Given task:
The lines to be extracted begin at the line containing "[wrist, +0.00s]" and end at the last line of the data below; copy them exactly and leave out the pictures.

======

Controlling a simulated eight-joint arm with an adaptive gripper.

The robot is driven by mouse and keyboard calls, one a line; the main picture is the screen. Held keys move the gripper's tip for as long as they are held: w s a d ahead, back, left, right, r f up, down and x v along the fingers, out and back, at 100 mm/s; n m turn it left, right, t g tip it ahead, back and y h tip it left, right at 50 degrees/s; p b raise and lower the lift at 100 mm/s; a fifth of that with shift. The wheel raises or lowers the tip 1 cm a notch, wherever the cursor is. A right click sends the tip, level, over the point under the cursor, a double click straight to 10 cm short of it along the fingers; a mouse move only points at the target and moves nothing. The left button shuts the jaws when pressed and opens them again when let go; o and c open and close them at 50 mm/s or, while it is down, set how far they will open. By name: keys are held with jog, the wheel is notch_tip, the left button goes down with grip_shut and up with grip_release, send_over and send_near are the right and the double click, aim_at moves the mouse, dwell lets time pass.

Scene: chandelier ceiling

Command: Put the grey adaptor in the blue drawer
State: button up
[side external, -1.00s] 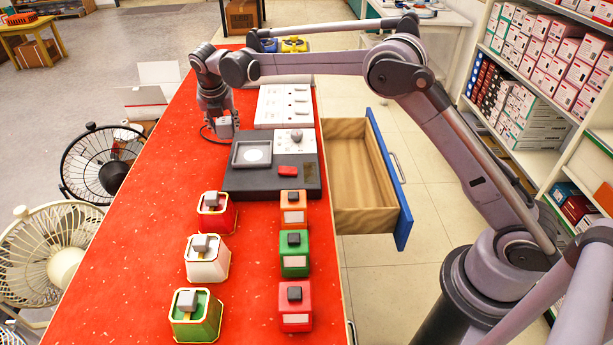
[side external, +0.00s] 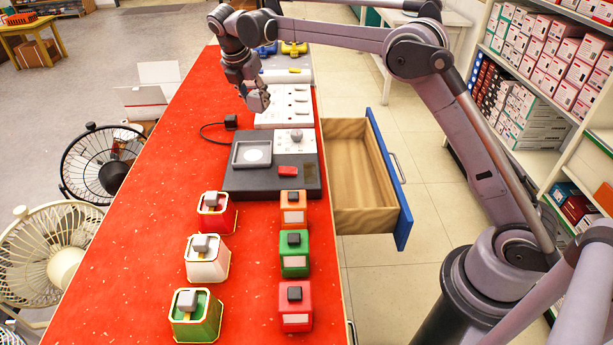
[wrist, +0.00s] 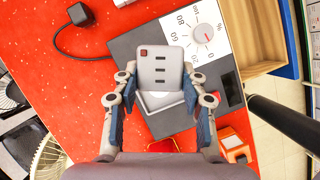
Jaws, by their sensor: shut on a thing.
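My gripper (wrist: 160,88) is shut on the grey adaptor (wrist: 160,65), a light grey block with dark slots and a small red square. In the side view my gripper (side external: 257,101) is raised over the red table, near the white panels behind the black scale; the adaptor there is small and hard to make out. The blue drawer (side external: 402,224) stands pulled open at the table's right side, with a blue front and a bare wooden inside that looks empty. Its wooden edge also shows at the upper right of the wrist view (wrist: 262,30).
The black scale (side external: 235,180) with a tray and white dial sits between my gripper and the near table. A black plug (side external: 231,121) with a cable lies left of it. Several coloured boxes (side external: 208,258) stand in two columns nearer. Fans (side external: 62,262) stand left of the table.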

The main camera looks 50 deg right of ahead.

======

Output of the exercise:
[wrist, +0.00s] 
Jaws, by their sensor: shut on a thing.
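My gripper (wrist: 160,88) is shut on the grey adaptor (wrist: 160,65), a light grey block with dark slots and a small red square. In the side view my gripper (side external: 257,101) is raised over the red table, near the white panels behind the black scale; the adaptor there is small and hard to make out. The blue drawer (side external: 402,224) stands pulled open at the table's right side, with a blue front and a bare wooden inside that looks empty. Its wooden edge also shows at the upper right of the wrist view (wrist: 262,30).
The black scale (side external: 235,180) with a tray and white dial sits between my gripper and the near table. A black plug (side external: 231,121) with a cable lies left of it. Several coloured boxes (side external: 208,258) stand in two columns nearer. Fans (side external: 62,262) stand left of the table.

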The main camera looks 50 deg right of ahead.

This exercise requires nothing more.